---- Source material

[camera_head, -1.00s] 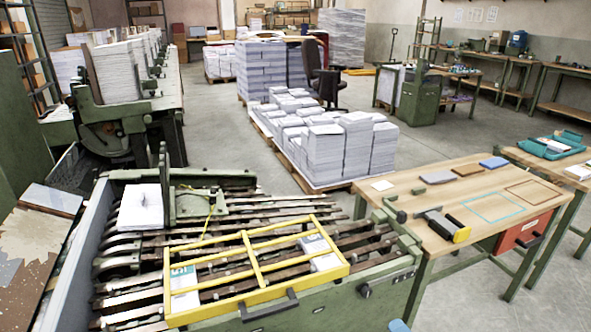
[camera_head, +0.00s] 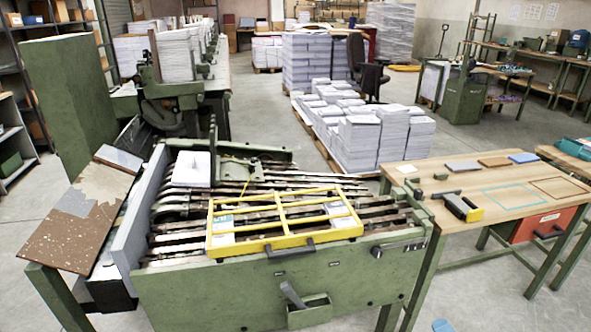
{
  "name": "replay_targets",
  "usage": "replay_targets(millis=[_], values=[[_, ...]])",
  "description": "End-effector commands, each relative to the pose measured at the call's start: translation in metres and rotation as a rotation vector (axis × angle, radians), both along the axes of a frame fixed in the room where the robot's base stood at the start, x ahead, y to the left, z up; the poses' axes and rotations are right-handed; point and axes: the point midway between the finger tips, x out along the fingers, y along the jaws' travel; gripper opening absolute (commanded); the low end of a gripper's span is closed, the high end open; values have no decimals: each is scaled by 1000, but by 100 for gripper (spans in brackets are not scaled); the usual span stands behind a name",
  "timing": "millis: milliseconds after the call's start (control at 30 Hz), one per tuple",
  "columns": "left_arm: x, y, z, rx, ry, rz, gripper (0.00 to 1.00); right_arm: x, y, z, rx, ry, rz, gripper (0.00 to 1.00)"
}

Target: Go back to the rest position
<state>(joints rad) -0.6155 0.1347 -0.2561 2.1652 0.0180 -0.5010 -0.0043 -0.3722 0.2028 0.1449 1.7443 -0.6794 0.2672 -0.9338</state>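Neither of my grippers shows in the head view, and no part of my arms is clearly seen. The green gathering machine (camera_head: 245,283) stands in front of me. A yellow frame (camera_head: 283,211) with a dark handle lies over its slatted bed. Pale printed sheets or booklets show under the frame at its left and right ends. A small white stack of paper (camera_head: 191,168) sits at the back left of the bed.
A wooden workbench (camera_head: 440,200) with a yellow-and-black tool (camera_head: 463,207) stands at the right. A rusty panel (camera_head: 85,215) leans at the left. White paper stacks (camera_head: 372,140) stand behind the machine. Grey floor is open beyond them and at the far right.

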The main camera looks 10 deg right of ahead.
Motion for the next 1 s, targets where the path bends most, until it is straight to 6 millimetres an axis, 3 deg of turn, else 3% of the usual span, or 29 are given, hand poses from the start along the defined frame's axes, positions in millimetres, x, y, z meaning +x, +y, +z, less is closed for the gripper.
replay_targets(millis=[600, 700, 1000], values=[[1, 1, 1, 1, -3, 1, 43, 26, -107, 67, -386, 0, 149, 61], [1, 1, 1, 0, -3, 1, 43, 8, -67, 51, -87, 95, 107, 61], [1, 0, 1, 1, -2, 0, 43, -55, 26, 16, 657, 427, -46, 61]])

--------

Copy the listing exactly. Any image in it stays out of the copy.

[camera_head, -1.00s] 
[camera_head, +0.00s] 
{
  "name": "replay_targets",
  "usage": "replay_targets(millis=[_], values=[[_, ...]])",
  "description": "End-effector commands, each relative to the pose measured at the call's start: translation in metres and rotation as a rotation vector (axis × angle, radians), both along the axes of a frame fixed in the room where the robot's base stood at the start, x ahead, y to the left, z up; the poses' axes and rotations are right-handed; point and axes: the point midway between the finger tips, x out along the fingers, y along the jaws' travel; gripper opening absolute (commanded); the low end of a gripper's span is closed, the high end open; values have no decimals: each is scaled by 1000, but by 100 for gripper (spans in brackets are not scaled); the usual span stands behind a name",
  "timing": "millis: milliseconds after the call's start (control at 30 Hz), one per tuple",
  "columns": "left_arm: x, y, z, rx, ry, rz, gripper (0.00 to 1.00); right_arm: x, y, z, rx, ry, rz, gripper (0.00 to 1.00)"
}

Target: Go back to the rest position
<state>(joints rad) -0.6155 0.1347 -0.2561 2.1652 0.0180 -0.5010 -0.0043 -0.3722 0.2028 0.1449 1.7443 -0.6794 0.2672 -0.9338</state>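Neither of my grippers shows in the head view, and no part of my arms is clearly seen. The green gathering machine (camera_head: 245,283) stands in front of me. A yellow frame (camera_head: 283,211) with a dark handle lies over its slatted bed. Pale printed sheets or booklets show under the frame at its left and right ends. A small white stack of paper (camera_head: 191,168) sits at the back left of the bed.
A wooden workbench (camera_head: 440,200) with a yellow-and-black tool (camera_head: 463,207) stands at the right. A rusty panel (camera_head: 85,215) leans at the left. White paper stacks (camera_head: 372,140) stand behind the machine. Grey floor is open beyond them and at the far right.

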The main camera looks 10 deg right of ahead.
Motion for the next 1 s, targets where the path bends most, until it is straight to 6 millimetres an axis, 3 deg of turn, else 3% of the usual span, or 29 are given, hand poses from the start along the defined frame's axes, positions in millimetres, x, y, z meaning +x, +y, +z, less is closed for the gripper.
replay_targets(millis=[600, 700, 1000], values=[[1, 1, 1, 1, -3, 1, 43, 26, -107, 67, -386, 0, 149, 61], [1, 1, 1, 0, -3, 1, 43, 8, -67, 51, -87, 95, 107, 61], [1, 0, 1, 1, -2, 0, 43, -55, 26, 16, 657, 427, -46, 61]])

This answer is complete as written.